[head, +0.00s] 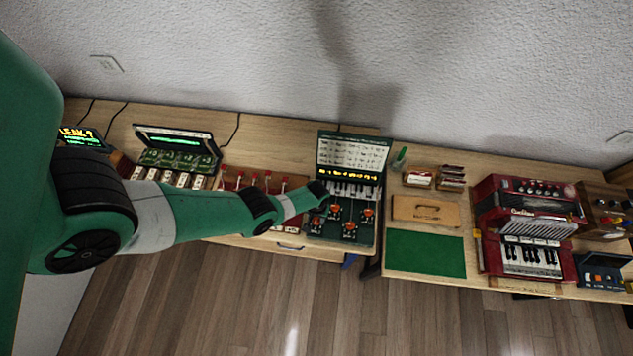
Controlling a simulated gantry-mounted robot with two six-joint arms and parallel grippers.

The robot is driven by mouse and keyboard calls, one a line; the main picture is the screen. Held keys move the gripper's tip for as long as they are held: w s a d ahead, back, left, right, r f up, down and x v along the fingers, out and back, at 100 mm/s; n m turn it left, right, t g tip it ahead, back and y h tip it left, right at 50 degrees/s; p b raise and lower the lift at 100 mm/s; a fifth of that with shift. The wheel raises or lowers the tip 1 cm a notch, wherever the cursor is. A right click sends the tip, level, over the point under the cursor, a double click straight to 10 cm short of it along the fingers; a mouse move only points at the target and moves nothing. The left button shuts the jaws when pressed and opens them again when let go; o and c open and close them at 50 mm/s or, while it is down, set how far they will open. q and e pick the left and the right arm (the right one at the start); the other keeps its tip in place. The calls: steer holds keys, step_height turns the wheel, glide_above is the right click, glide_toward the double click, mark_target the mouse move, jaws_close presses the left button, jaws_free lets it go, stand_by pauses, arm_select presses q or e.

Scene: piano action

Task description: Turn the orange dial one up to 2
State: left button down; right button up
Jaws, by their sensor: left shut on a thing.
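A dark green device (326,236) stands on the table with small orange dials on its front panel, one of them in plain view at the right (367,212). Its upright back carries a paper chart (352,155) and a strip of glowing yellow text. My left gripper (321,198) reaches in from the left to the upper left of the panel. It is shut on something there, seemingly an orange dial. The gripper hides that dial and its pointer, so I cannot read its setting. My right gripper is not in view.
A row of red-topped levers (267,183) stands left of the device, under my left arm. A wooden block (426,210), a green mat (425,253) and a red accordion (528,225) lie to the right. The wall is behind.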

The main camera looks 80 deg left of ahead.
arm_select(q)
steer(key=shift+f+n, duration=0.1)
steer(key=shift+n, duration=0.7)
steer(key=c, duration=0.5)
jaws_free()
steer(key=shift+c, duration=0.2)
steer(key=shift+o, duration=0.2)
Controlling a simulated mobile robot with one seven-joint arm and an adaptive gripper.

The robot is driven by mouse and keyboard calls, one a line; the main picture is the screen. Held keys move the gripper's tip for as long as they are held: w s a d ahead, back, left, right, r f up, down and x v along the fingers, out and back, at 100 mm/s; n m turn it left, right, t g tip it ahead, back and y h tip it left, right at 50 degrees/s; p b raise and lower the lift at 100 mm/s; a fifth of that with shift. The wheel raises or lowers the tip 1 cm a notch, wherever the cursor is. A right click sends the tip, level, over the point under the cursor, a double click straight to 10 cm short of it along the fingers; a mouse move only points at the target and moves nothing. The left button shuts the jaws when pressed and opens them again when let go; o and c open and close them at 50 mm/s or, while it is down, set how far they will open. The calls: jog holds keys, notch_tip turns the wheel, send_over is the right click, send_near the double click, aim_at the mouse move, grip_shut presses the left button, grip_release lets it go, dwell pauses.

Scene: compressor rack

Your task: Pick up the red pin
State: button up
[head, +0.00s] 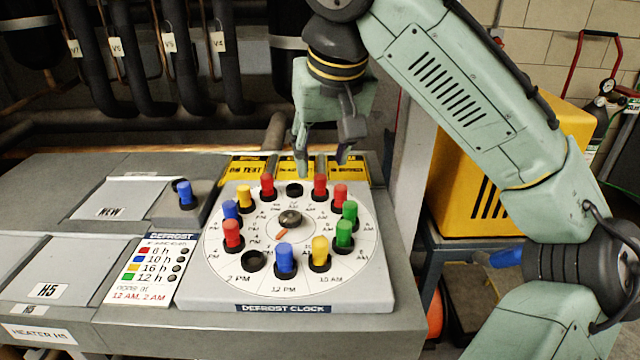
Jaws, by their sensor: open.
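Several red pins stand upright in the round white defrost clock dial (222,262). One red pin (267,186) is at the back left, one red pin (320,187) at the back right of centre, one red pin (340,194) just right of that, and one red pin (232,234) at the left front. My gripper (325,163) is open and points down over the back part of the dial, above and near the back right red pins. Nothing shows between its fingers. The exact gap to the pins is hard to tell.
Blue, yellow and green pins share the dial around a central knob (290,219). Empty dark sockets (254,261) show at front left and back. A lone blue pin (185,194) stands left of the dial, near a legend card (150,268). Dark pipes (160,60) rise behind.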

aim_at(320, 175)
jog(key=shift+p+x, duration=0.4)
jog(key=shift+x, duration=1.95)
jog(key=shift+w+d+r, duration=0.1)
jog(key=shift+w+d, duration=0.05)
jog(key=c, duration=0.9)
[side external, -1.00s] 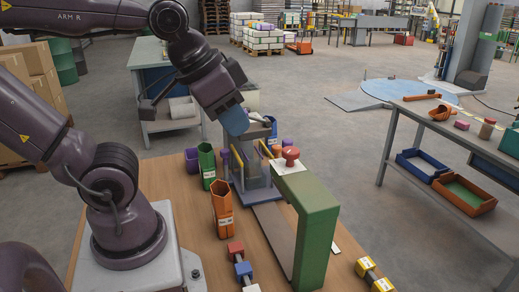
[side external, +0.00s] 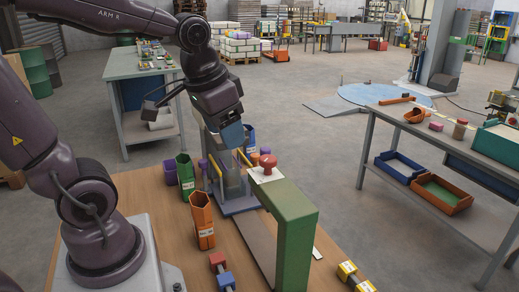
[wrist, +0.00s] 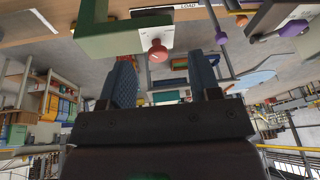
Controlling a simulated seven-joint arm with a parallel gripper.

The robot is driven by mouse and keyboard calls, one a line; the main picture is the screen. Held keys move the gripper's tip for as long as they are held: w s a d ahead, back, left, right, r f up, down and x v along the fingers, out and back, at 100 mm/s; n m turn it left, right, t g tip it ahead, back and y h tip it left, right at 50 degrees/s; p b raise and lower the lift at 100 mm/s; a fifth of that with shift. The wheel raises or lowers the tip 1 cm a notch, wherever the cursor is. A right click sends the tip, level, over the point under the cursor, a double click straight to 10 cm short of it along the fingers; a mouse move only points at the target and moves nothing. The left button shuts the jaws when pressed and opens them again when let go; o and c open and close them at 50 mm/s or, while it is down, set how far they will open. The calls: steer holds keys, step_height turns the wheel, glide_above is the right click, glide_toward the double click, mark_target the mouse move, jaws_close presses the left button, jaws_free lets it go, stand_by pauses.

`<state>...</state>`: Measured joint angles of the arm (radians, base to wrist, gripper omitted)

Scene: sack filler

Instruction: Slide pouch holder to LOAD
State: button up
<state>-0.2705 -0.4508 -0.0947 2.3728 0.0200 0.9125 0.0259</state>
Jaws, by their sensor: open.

·····

■ **Task directions**
Print exactly the first line of the entries and every line after it through the one that contains "Controlling a simulated gantry-mounted", leaving the pictures out.

■ **Exercise response**
[head, +0.00s] 
Controlling a simulated gantry-mounted robot with two six-joint arms and parallel grippers.

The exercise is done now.